▶ Short exercise: Check each line of the listing, and copy it if it contains the word "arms".

▶ Data supplied:

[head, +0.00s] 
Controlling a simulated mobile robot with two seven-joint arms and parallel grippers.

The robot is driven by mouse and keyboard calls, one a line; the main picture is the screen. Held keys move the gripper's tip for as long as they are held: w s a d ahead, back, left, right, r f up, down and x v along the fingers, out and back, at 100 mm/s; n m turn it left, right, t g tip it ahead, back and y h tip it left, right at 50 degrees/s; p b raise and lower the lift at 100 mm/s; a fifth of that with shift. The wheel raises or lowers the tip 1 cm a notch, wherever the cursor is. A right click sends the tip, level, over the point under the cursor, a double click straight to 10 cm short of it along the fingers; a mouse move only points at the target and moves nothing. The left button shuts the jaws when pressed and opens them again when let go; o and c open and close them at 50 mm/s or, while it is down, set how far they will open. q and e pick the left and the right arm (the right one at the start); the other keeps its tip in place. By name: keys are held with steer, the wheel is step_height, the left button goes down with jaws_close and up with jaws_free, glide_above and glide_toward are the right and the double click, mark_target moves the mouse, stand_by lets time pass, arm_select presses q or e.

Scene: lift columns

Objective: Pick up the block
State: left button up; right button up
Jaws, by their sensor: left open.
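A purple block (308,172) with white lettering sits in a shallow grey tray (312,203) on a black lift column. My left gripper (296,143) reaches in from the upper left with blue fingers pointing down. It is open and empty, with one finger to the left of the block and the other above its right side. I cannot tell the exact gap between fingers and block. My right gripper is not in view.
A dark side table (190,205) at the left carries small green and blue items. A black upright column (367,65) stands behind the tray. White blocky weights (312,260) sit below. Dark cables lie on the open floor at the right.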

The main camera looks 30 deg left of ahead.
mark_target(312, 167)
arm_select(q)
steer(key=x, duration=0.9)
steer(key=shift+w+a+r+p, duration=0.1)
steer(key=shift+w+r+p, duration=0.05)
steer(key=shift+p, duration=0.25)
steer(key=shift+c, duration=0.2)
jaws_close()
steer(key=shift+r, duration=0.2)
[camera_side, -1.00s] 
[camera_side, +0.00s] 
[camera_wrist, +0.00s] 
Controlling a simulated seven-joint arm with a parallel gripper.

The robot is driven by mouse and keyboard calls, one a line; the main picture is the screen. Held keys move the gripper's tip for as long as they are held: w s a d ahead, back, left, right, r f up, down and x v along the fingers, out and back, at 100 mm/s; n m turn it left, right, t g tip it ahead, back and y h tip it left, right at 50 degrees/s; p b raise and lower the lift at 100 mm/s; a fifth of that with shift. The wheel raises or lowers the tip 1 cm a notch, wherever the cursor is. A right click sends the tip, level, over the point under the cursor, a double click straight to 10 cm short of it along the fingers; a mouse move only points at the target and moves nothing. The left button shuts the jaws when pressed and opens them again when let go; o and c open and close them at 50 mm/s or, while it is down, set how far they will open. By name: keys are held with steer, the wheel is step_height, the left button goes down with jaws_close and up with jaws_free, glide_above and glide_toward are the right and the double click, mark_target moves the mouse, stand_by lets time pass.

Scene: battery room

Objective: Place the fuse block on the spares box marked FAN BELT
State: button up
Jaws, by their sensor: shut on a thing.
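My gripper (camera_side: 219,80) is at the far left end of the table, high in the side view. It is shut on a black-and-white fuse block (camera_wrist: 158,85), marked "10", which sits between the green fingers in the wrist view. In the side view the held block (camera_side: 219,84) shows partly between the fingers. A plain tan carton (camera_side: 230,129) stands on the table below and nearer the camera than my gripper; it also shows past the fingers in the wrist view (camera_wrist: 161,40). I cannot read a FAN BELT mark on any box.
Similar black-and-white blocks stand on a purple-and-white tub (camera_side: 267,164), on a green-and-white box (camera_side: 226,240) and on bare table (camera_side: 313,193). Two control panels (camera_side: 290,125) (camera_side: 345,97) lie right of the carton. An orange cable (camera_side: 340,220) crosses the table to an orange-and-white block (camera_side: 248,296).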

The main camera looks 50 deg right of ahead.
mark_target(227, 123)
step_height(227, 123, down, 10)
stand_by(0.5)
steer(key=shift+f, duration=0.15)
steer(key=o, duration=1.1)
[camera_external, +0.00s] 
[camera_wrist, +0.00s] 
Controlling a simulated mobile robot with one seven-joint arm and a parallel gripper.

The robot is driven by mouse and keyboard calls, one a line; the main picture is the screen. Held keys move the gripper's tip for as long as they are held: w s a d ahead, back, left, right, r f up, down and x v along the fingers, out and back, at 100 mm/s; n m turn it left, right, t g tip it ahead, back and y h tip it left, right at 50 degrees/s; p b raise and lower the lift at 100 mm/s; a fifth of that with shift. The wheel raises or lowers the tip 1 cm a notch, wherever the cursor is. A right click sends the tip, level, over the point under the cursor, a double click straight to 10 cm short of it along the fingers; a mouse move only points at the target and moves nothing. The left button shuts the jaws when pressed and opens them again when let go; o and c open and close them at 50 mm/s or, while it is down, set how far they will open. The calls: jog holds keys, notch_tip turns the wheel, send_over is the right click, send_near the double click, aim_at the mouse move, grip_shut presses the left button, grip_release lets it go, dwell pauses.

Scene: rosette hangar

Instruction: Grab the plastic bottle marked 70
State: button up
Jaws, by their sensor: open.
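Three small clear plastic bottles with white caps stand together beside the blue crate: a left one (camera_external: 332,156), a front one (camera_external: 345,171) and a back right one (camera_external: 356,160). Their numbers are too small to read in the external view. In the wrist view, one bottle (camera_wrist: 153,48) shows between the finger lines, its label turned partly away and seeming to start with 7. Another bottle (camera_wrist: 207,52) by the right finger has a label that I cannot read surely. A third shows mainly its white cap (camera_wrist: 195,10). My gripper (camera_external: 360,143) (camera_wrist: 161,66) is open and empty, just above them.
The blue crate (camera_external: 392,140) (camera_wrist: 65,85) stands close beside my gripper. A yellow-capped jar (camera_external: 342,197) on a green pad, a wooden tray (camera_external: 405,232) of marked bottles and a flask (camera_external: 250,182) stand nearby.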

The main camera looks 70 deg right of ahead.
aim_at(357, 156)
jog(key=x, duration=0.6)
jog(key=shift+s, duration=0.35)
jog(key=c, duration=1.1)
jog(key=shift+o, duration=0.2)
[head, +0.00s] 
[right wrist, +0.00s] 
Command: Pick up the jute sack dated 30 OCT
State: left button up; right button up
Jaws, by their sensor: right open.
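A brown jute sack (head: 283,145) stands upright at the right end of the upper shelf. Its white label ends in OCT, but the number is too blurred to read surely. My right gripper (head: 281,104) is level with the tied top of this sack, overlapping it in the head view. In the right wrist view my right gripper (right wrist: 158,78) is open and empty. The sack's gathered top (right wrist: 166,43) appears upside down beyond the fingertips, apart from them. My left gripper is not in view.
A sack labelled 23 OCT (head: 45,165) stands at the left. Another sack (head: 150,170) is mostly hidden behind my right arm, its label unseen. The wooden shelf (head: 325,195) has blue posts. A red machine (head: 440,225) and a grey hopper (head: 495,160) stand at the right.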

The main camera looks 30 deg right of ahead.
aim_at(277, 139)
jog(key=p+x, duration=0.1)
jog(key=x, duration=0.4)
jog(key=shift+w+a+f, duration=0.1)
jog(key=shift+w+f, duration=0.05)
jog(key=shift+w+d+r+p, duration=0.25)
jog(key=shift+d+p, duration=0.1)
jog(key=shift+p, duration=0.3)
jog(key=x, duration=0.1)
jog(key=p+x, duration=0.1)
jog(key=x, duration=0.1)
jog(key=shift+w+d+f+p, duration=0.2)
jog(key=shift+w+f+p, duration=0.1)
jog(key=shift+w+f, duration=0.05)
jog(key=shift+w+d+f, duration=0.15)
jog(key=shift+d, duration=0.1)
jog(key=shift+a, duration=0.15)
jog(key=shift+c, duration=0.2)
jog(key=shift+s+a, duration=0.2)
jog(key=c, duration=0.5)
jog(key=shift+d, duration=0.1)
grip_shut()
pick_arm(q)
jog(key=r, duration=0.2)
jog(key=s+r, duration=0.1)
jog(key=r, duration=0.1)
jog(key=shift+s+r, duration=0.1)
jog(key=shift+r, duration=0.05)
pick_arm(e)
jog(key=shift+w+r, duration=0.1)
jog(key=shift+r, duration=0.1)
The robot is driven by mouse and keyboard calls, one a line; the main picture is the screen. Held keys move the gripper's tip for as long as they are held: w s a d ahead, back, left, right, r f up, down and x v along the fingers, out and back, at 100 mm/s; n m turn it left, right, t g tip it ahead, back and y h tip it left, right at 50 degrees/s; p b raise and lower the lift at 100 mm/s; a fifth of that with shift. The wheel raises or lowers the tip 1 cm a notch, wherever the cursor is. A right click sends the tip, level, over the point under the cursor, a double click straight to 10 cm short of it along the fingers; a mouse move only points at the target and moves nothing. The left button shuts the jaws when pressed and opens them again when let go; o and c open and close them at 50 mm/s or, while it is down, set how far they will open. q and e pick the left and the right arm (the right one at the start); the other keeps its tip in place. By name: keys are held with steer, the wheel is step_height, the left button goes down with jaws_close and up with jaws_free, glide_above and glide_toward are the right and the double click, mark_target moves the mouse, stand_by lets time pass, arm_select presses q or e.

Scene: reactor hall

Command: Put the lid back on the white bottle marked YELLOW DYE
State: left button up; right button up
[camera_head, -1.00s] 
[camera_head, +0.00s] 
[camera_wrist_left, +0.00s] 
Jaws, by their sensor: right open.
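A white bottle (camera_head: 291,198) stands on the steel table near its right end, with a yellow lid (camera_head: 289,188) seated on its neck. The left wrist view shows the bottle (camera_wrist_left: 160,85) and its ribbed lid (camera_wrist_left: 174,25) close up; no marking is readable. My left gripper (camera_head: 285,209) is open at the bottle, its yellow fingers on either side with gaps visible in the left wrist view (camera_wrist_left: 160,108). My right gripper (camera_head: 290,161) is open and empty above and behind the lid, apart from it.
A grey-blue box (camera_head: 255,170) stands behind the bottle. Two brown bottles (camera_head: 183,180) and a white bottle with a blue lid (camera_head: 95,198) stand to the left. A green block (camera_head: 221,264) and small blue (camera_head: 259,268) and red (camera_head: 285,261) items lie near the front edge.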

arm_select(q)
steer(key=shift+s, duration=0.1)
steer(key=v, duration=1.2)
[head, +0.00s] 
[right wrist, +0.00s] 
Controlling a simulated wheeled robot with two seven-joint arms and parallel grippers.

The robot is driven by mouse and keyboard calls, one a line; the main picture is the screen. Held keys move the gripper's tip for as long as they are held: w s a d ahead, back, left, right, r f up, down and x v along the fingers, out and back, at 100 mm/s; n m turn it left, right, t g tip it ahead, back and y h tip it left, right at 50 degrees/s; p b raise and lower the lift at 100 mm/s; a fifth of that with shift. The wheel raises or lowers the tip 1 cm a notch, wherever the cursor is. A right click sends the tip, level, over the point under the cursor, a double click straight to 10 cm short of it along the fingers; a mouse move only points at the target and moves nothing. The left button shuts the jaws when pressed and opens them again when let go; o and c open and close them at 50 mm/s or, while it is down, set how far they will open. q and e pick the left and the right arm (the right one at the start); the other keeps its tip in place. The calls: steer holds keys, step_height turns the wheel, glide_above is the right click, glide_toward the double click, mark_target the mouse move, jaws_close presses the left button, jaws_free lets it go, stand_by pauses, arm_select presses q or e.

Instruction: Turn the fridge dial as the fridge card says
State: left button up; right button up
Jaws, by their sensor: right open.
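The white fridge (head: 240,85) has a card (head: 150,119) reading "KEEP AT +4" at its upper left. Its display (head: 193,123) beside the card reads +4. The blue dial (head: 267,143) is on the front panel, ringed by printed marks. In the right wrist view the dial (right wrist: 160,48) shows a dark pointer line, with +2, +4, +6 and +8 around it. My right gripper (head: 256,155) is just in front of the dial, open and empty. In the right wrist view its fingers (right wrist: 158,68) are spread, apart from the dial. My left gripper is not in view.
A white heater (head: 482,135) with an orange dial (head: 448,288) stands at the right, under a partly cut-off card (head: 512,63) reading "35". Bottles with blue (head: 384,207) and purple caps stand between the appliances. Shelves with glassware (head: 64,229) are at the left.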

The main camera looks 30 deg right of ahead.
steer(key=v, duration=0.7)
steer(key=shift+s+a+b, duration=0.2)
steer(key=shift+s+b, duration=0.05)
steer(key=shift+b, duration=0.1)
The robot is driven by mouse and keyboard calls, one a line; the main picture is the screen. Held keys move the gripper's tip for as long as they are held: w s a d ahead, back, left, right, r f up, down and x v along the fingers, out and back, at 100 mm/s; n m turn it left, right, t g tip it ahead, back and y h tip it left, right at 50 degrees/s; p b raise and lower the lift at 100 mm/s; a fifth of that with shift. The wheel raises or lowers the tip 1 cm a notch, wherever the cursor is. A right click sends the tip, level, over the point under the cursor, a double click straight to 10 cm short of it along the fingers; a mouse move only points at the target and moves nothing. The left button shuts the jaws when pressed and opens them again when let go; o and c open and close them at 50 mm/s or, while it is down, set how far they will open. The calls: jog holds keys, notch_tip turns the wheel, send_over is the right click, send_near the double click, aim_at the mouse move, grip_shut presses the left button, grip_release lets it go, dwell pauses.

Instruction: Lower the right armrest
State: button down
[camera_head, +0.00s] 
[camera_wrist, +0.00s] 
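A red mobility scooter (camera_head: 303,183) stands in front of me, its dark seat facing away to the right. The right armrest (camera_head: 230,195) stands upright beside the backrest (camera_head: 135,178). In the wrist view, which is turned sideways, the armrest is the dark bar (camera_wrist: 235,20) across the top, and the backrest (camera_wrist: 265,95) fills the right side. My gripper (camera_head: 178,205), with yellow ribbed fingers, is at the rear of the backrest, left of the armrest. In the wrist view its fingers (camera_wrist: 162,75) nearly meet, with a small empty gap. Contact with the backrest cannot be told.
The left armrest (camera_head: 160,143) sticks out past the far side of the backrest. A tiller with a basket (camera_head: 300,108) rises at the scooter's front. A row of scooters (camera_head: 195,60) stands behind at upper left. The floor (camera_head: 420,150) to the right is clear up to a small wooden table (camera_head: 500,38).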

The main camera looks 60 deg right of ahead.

▶ Written solution:
Controlling a simulated mobile robot with two seven-joint arms and parallel grippers.
Controlling a simulated wheeled robot with two seven-joint arms and parallel grippers.

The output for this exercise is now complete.